--- Source data ---
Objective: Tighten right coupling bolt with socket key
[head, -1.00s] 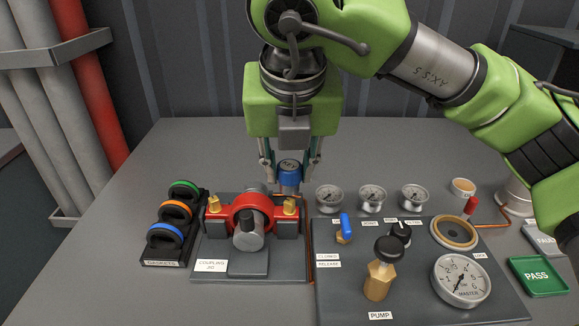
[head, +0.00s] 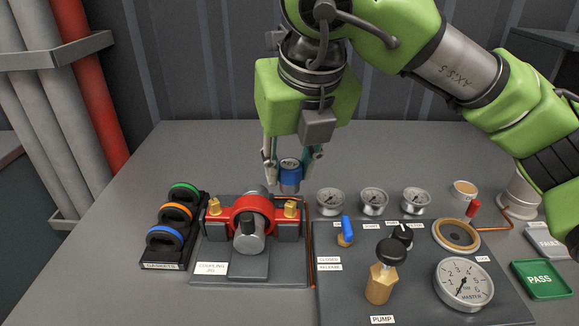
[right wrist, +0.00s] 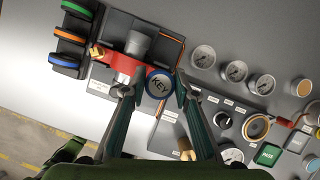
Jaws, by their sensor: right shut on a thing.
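The socket key (head: 290,178) is a short blue cylinder with a metal lower end. My right gripper (head: 290,165) is shut on it and holds it upright behind the coupling jig. In the right wrist view the blue cap marked KEY (right wrist: 159,85) sits between the fingertips (right wrist: 157,92). The red coupling (head: 252,212) is clamped in the coupling jig (head: 212,252), with a brass right bolt (head: 291,208) and a brass left bolt (head: 214,206). The key is apart from the right bolt in the head view. The wrist view hides the right bolt. My left gripper does not show.
A gasket rack (head: 163,255) stands left of the jig. To the right is the pump panel (head: 340,290) with a blue lever (head: 347,229), a black-topped pump knob (head: 391,252) and several gauges. A green PASS plate (head: 540,279) lies far right. The table behind the jig is clear.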

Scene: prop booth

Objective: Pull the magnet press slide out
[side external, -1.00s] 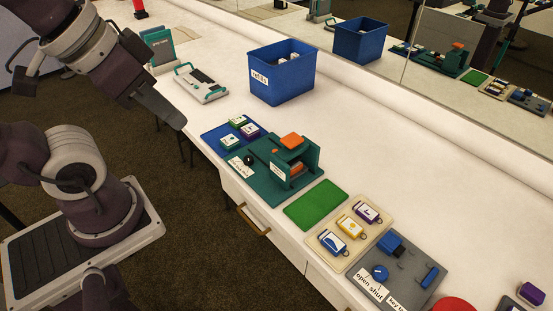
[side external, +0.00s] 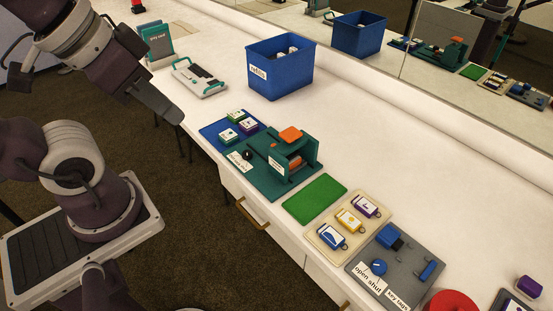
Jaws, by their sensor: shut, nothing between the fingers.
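The magnet press (side external: 268,178) is a dark green fixture on the white counter, with an orange block (side external: 290,134) on top and more orange inside its upright frame. A black knob (side external: 247,155) stands on its left part, beside a white label; I cannot tell for sure whether this knob belongs to the slide. How far the slide is in is also unclear. My gripper (side external: 175,115) is shut and empty, at the upper left of the press and well apart from it, near the counter's front edge.
A blue tray (side external: 209,130) with small boxes lies left of the press, a green mat (side external: 315,200) right of it. A blue bin (side external: 281,84) and a white case (side external: 199,79) stand farther back. A beige tray (side external: 329,238) and grey panel (side external: 399,278) lie to the right.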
---
• [Set task]:
Repeat the material exactly as it reads, without any of its pictures.

• [Reply]:
Objective: Tighten right coupling bolt with socket key
[head, -1.00s] 
[head, +0.00s] 
[right wrist, +0.00s] 
Jaws, by their sensor: right shut on a thing.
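The socket key (head: 290,178) is a short blue cylinder with a metal lower end. My right gripper (head: 290,165) is shut on it and holds it upright behind the coupling jig. In the right wrist view the blue cap marked KEY (right wrist: 159,85) sits between the fingertips (right wrist: 157,92). The red coupling (head: 252,212) is clamped in the coupling jig (head: 212,252), with a brass right bolt (head: 291,208) and a brass left bolt (head: 214,206). The key is apart from the right bolt in the head view. The wrist view hides the right bolt. My left gripper does not show.
A gasket rack (head: 163,255) stands left of the jig. To the right is the pump panel (head: 340,290) with a blue lever (head: 347,229), a black-topped pump knob (head: 391,252) and several gauges. A green PASS plate (head: 540,279) lies far right. The table behind the jig is clear.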

Scene: prop booth

Objective: Pull the magnet press slide out
[side external, -1.00s] 
[side external, +0.00s] 
Jaws, by their sensor: shut, nothing between the fingers.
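The magnet press (side external: 268,178) is a dark green fixture on the white counter, with an orange block (side external: 290,134) on top and more orange inside its upright frame. A black knob (side external: 247,155) stands on its left part, beside a white label; I cannot tell for sure whether this knob belongs to the slide. How far the slide is in is also unclear. My gripper (side external: 175,115) is shut and empty, at the upper left of the press and well apart from it, near the counter's front edge.
A blue tray (side external: 209,130) with small boxes lies left of the press, a green mat (side external: 315,200) right of it. A blue bin (side external: 281,84) and a white case (side external: 199,79) stand farther back. A beige tray (side external: 329,238) and grey panel (side external: 399,278) lie to the right.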

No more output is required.